The tablet’s front facing stereo speakers are perfect for video. The Note 10.1 furthermore features the usual headphone jack, power button and volume control buttons. It also has an infrared port, although I do not care much about the included universal remote control software.
The Galaxy Note 10.1 features a micro-SD card slot that can accept up to 64GB of additional storage. With an optional adapter, you can even turn the tablet into a USB host and plug in a hard drive (FAT32), USB stick, memory card reader, mouse or game controller, making it the most versatile tablet currently on the market.
I use this application every day. The S-Note application is easily the most useful app on this tablet.
What looks like a simple scribbling app at first blush, turned out to be the most versatile and appealing application of the entire package.
This application can turn written text into characters, via a sophisticated character recognition engine. It can straighten shapes and even recognize formulas.
It brings up wolfram alpha (in a browser) on command to find additional information to your input. You can insert pictures and draw annotations on them.

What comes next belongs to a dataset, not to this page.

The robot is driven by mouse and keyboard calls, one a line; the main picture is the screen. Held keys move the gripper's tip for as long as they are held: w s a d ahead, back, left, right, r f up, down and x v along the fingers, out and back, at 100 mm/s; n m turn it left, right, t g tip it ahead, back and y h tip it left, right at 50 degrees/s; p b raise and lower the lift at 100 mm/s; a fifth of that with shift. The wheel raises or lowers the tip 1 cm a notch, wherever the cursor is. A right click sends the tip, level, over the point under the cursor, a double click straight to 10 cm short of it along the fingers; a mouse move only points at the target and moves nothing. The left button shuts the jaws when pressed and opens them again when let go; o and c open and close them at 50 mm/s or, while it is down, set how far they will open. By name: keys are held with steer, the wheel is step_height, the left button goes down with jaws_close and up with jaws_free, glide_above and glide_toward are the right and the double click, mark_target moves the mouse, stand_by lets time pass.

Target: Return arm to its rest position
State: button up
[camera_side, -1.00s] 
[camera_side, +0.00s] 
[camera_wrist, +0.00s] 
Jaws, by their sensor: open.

The drawing tools are fantastic, with different types of pens, brushes and pencils and you can even record what you draw, as you draw it.
The recording also records your voice and crates a video of it all. Think about remote time-shifted teaching, where you explain changes to a document, or make changes to a white board.

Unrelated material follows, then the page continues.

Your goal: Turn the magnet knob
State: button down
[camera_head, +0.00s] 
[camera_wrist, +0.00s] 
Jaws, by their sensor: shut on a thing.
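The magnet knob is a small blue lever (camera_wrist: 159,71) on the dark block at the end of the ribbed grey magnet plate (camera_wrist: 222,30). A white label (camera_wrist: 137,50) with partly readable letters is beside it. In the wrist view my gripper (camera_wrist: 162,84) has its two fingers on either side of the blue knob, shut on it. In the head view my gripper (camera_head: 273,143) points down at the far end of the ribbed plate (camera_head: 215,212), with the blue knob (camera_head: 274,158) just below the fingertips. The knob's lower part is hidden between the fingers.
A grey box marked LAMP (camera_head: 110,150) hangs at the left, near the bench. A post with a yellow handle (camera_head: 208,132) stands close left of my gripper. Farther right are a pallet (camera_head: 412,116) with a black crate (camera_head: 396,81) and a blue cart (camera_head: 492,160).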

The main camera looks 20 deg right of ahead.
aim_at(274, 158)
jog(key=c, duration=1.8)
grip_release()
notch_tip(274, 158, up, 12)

Synchronize several devices, and you can suddenly all draw on the same sketch. Now your white-board has become digital.
Things to improve
The Galaxy Note 10.1 is a very appealing package. Its features are unique and it is currently the most powerful tablet on the market.
Its most striking features are the pressure sensitive pen (s-pen) and the improved multitasking capabilities, allowing the side-by-side use of some applications.
Some applications that make use of the pen already exist in Samsung’s store and in the Google play store. I am looking forward to more.
The Note 10.1 is easily the most appealing tablet for creative people. People who see what I can do with this little tablet are stunned, giving me hope styli will become vogue again.